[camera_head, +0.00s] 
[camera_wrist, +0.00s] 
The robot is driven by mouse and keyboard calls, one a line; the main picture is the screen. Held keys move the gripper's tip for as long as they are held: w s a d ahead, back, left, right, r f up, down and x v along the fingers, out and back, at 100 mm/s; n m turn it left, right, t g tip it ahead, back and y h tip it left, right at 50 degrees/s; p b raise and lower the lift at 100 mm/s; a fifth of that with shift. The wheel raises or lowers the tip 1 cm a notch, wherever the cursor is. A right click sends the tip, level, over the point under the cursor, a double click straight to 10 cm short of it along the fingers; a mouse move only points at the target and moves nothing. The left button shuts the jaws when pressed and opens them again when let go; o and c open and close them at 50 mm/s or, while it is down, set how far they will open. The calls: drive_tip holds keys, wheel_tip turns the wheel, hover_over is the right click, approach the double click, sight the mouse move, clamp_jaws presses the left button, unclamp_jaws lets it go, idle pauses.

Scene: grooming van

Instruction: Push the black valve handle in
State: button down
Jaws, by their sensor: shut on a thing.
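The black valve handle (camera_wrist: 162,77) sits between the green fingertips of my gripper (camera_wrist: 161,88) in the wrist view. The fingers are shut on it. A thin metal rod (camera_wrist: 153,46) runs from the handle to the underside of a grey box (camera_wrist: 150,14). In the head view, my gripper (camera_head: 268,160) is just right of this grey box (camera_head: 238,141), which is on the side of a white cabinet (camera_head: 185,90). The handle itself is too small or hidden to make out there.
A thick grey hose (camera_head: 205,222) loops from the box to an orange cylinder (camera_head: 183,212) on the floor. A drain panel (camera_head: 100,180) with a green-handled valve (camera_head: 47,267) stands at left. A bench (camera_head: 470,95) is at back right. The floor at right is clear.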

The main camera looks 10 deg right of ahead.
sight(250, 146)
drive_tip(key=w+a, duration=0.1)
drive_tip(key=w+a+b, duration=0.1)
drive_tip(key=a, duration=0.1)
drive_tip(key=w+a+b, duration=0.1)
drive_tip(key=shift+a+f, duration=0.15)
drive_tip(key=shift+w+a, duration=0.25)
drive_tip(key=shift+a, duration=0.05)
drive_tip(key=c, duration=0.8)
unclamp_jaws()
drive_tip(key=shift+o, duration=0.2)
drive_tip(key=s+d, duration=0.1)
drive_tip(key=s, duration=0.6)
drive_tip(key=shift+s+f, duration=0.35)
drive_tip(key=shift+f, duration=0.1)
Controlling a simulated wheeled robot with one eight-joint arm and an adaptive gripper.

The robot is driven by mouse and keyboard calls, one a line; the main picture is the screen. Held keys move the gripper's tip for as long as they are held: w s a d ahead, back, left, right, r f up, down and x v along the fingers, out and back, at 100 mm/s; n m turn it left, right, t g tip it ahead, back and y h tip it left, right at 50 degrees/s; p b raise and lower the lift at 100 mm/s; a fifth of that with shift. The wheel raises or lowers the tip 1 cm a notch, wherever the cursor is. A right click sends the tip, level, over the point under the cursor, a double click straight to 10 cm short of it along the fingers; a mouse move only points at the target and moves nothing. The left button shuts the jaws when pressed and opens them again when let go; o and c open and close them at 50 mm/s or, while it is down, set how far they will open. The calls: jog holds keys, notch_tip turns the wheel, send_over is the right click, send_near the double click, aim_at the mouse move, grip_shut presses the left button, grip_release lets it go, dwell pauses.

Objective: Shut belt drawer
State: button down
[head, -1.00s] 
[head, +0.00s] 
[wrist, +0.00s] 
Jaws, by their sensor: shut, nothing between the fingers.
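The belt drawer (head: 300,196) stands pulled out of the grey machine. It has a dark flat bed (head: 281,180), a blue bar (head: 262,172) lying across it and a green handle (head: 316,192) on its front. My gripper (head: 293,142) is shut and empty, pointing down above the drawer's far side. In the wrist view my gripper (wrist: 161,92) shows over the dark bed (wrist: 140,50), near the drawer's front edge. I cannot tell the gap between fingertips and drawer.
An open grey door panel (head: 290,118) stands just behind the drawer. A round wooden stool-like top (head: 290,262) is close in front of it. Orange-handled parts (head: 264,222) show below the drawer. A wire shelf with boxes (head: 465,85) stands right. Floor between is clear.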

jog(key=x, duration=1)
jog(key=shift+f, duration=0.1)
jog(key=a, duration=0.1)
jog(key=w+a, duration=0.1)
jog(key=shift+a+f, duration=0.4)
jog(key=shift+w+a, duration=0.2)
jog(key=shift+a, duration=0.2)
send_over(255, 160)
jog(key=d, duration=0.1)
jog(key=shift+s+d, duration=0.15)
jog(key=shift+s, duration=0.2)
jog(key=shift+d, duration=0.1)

= = = = =

=== STATED EXERCISE ===
Extract the complete listing above, reproducing each line exactly.

=== RESPONSE ===
[camera_head, +0.00s] 
[camera_wrist, +0.00s] 
The robot is driven by mouse and keyboard calls, one a line; the main picture is the screen. Held keys move the gripper's tip for as long as they are held: w s a d ahead, back, left, right, r f up, down and x v along the fingers, out and back, at 100 mm/s; n m turn it left, right, t g tip it ahead, back and y h tip it left, right at 50 degrees/s; p b raise and lower the lift at 100 mm/s; a fifth of that with shift. The wheel raises or lowers the tip 1 cm a notch, wherever the cursor is. A right click sends the tip, level, over the point under the cursor, a double click straight to 10 cm short of it along the fingers; a mouse move only points at the target and moves nothing. The left button shuts the jaws when pressed and opens them again when let go; o and c open and close them at 50 mm/s or, while it is down, set how far they will open. The calls: drive_tip holds keys, wheel_tip turns the wheel, hover_over is the right click, approach the double click, sight the mouse move, clamp_jaws presses the left button, unclamp_jaws lets it go, idle pauses.

Scene: grooming van

Instruction: Push the black valve handle in
State: button down
Jaws, by their sensor: shut on a thing.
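The black valve handle (camera_wrist: 162,77) sits between the green fingertips of my gripper (camera_wrist: 161,88) in the wrist view. The fingers are shut on it. A thin metal rod (camera_wrist: 153,46) runs from the handle to the underside of a grey box (camera_wrist: 150,14). In the head view, my gripper (camera_head: 268,160) is just right of this grey box (camera_head: 238,141), which is on the side of a white cabinet (camera_head: 185,90). The handle itself is too small or hidden to make out there.
A thick grey hose (camera_head: 205,222) loops from the box to an orange cylinder (camera_head: 183,212) on the floor. A drain panel (camera_head: 100,180) with a green-handled valve (camera_head: 47,267) stands at left. A bench (camera_head: 470,95) is at back right. The floor at right is clear.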

The main camera looks 10 deg right of ahead.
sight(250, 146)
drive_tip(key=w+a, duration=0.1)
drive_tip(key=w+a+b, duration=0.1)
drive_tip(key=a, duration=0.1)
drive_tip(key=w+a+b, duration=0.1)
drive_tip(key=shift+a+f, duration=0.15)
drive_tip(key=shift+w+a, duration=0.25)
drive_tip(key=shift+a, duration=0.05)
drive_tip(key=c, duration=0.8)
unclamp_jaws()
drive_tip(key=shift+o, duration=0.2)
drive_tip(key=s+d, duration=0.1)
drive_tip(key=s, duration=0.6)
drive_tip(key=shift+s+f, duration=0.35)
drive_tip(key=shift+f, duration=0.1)
Controlling a simulated wheeled robot with one eight-joint arm and an adaptive gripper.

The robot is driven by mouse and keyboard calls, one a line; the main picture is the screen. Held keys move the gripper's tip for as long as they are held: w s a d ahead, back, left, right, r f up, down and x v along the fingers, out and back, at 100 mm/s; n m turn it left, right, t g tip it ahead, back and y h tip it left, right at 50 degrees/s; p b raise and lower the lift at 100 mm/s; a fifth of that with shift. The wheel raises or lowers the tip 1 cm a notch, wherever the cursor is. A right click sends the tip, level, over the point under the cursor, a double click straight to 10 cm short of it along the fingers; a mouse move only points at the target and moves nothing. The left button shuts the jaws when pressed and opens them again when let go; o and c open and close them at 50 mm/s or, while it is down, set how far they will open. The calls: jog holds keys, notch_tip turns the wheel, send_over is the right click, send_near the double click, aim_at the mouse move, grip_shut presses the left button, grip_release lets it go, dwell pauses.

Objective: Shut belt drawer
State: button down
[head, -1.00s] 
[head, +0.00s] 
[wrist, +0.00s] 
Jaws, by their sensor: shut, nothing between the fingers.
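The belt drawer (head: 300,196) stands pulled out of the grey machine. It has a dark flat bed (head: 281,180), a blue bar (head: 262,172) lying across it and a green handle (head: 316,192) on its front. My gripper (head: 293,142) is shut and empty, pointing down above the drawer's far side. In the wrist view my gripper (wrist: 161,92) shows over the dark bed (wrist: 140,50), near the drawer's front edge. I cannot tell the gap between fingertips and drawer.
An open grey door panel (head: 290,118) stands just behind the drawer. A round wooden stool-like top (head: 290,262) is close in front of it. Orange-handled parts (head: 264,222) show below the drawer. A wire shelf with boxes (head: 465,85) stands right. Floor between is clear.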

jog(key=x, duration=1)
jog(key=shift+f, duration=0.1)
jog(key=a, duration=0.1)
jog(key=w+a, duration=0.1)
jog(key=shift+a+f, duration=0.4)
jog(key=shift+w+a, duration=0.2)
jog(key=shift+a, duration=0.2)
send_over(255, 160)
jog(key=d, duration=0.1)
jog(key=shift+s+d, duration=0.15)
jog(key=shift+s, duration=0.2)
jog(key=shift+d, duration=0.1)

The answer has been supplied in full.